- **Data for this task**

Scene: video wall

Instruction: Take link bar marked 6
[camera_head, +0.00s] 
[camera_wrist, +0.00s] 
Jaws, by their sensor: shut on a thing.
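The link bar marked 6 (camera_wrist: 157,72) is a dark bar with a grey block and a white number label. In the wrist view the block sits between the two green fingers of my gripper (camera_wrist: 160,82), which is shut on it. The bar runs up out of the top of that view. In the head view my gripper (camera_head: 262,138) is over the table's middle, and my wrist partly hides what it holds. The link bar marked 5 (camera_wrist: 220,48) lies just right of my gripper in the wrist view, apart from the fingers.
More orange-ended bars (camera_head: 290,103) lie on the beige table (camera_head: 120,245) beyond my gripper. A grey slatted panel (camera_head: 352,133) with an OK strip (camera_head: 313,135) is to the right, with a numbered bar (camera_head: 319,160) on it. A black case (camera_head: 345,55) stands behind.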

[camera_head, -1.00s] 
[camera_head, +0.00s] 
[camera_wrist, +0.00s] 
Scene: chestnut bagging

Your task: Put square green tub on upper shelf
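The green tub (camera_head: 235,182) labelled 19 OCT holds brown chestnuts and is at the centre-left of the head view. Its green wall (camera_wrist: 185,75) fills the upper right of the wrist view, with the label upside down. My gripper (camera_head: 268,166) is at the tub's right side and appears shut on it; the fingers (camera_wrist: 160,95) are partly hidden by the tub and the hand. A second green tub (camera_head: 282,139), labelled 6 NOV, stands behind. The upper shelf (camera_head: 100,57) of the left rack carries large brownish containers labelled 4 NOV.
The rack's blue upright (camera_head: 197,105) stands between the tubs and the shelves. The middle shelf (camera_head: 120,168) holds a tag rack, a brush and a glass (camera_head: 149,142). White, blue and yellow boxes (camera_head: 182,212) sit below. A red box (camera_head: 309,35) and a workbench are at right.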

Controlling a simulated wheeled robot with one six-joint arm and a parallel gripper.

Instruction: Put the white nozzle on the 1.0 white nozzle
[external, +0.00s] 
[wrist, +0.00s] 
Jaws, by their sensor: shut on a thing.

- **Task requirements**
Scan the material above. Return every line containing the string "Instruction".

- **Reply to the task**
Instruction: Take link bar marked 6
Instruction: Put the white nozzle on the 1.0 white nozzle

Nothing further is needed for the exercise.